* **Request**
Look for the word "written" in the entries below, then copy every line that has it.

* **Entries from a robot dataset**
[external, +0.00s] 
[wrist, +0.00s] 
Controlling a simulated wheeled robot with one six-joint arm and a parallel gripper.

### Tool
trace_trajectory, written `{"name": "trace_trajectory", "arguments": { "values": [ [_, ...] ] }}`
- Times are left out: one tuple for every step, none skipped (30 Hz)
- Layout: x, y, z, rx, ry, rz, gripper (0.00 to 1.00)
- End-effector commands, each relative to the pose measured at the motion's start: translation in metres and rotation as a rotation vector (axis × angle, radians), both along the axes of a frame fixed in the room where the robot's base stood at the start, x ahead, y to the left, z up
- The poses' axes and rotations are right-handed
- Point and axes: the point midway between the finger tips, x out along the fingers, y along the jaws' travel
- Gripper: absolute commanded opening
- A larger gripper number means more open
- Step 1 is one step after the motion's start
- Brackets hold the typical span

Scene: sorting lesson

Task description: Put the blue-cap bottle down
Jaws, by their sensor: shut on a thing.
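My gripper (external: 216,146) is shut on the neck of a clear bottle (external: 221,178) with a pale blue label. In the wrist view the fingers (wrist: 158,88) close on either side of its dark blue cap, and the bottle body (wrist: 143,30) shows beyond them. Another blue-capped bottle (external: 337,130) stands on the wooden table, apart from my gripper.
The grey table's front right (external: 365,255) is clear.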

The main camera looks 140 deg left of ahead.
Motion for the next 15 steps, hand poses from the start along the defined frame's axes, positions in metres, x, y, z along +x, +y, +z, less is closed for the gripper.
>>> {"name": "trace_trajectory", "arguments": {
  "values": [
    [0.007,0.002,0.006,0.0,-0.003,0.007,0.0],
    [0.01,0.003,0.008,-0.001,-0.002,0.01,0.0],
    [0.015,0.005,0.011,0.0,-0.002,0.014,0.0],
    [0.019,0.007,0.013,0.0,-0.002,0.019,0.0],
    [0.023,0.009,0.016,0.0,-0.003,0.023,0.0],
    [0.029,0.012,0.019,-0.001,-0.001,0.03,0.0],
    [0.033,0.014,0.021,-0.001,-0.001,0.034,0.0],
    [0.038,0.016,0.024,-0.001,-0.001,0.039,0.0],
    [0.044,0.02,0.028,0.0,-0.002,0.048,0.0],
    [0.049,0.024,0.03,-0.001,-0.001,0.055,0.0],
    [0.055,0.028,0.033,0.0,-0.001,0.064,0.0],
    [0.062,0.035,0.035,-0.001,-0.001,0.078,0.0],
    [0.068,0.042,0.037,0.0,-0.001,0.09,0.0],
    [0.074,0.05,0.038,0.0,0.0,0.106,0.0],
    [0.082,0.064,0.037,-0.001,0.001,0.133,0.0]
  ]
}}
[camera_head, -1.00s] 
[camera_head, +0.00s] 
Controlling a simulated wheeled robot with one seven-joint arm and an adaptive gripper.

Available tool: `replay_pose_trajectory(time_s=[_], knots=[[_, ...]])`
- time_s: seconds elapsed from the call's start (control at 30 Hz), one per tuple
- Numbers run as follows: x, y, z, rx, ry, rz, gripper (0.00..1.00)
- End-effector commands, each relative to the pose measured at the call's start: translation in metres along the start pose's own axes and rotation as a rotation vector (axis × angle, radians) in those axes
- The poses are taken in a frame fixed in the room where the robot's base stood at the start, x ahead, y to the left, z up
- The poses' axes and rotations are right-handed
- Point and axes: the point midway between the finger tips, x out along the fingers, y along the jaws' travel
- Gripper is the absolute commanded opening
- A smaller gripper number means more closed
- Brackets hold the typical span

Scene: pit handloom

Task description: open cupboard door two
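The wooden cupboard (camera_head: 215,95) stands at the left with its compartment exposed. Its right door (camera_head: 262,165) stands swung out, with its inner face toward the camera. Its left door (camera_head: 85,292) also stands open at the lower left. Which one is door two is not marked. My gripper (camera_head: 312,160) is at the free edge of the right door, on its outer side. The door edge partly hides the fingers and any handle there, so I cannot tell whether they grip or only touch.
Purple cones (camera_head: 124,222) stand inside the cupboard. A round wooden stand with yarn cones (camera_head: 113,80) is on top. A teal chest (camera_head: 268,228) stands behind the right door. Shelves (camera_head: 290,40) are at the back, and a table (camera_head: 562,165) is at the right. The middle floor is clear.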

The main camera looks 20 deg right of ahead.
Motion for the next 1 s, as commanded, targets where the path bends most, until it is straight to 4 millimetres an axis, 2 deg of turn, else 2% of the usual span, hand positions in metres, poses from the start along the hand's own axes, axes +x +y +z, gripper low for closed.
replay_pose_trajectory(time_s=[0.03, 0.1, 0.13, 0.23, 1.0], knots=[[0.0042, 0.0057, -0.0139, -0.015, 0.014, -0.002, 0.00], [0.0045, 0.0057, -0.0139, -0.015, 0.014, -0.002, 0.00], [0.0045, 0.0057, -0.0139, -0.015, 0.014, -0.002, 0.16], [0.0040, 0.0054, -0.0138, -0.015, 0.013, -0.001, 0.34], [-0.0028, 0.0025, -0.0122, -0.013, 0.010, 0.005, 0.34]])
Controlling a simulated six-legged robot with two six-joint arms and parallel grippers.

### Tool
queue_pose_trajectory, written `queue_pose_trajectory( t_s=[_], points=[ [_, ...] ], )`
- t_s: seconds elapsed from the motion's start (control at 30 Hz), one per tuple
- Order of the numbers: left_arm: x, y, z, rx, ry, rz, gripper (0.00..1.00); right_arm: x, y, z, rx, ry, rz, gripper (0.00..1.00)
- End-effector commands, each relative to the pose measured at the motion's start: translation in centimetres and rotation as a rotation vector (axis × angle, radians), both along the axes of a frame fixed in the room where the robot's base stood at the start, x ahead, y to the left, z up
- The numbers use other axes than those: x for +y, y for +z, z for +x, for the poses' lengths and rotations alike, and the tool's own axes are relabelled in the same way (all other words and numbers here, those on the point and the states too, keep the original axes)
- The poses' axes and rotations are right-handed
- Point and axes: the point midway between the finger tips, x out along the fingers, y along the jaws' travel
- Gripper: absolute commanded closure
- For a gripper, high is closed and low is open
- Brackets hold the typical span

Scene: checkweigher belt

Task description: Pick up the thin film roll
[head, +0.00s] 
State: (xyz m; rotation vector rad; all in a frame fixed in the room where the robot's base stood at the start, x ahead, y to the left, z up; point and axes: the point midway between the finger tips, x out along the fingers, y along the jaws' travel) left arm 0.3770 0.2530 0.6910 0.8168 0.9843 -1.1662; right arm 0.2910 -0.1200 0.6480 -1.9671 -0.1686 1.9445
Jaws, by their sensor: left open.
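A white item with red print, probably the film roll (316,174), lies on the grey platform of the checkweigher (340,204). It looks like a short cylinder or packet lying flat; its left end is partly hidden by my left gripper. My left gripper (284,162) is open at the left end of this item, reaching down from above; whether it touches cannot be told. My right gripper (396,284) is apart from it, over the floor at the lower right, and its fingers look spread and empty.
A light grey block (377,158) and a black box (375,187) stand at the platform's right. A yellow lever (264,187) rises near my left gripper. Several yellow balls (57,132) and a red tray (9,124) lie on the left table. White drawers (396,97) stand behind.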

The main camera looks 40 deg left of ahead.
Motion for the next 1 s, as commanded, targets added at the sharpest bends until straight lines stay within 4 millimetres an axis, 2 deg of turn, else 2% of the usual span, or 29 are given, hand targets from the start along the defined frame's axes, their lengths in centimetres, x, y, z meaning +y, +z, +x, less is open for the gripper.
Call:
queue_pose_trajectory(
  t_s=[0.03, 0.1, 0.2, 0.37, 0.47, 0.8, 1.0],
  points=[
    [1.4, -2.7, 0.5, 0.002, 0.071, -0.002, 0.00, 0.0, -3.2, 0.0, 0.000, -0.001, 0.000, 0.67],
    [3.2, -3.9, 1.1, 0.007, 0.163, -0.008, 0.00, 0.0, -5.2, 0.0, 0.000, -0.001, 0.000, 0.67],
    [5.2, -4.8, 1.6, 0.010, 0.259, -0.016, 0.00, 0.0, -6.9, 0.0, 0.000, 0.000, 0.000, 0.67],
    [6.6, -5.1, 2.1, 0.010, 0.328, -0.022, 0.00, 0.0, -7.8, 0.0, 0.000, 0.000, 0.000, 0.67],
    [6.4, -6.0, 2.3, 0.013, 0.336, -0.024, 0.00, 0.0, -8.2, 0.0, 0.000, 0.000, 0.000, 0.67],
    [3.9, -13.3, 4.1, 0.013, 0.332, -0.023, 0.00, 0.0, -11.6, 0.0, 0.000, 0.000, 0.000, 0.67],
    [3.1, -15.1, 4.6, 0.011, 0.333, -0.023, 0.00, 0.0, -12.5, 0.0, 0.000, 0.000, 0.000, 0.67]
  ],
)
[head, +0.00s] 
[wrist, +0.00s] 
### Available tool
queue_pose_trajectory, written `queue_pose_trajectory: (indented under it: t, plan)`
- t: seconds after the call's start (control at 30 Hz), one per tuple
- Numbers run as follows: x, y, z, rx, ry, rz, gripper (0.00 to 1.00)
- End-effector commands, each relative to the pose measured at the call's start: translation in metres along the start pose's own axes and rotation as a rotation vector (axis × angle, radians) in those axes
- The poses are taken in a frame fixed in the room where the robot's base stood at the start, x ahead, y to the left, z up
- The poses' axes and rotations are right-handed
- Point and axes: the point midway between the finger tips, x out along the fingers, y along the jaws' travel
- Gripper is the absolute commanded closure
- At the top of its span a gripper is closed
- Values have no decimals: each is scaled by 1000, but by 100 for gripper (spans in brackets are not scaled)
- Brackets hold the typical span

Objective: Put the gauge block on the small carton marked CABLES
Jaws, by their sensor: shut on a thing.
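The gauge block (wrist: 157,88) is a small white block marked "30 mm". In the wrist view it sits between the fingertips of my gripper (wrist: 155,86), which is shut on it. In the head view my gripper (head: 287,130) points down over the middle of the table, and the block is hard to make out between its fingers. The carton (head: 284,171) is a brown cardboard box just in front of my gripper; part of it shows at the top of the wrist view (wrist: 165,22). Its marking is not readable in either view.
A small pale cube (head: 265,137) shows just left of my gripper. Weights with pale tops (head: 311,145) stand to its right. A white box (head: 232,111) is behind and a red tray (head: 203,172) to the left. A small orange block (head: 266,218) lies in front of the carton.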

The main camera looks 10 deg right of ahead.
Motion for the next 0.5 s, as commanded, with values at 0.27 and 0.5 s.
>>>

* **Solution for this task**
trace_trajectory, written `{"name": "trace_trajectory", "arguments": { "values": [ [_, ...] ] }}`
queue_pose_trajectory, written `queue_pose_trajectory( t_s=[_], points=[ [_, ...] ], )`
queue_pose_trajectory, written `queue_pose_trajectory: (indented under it: t, plan)`

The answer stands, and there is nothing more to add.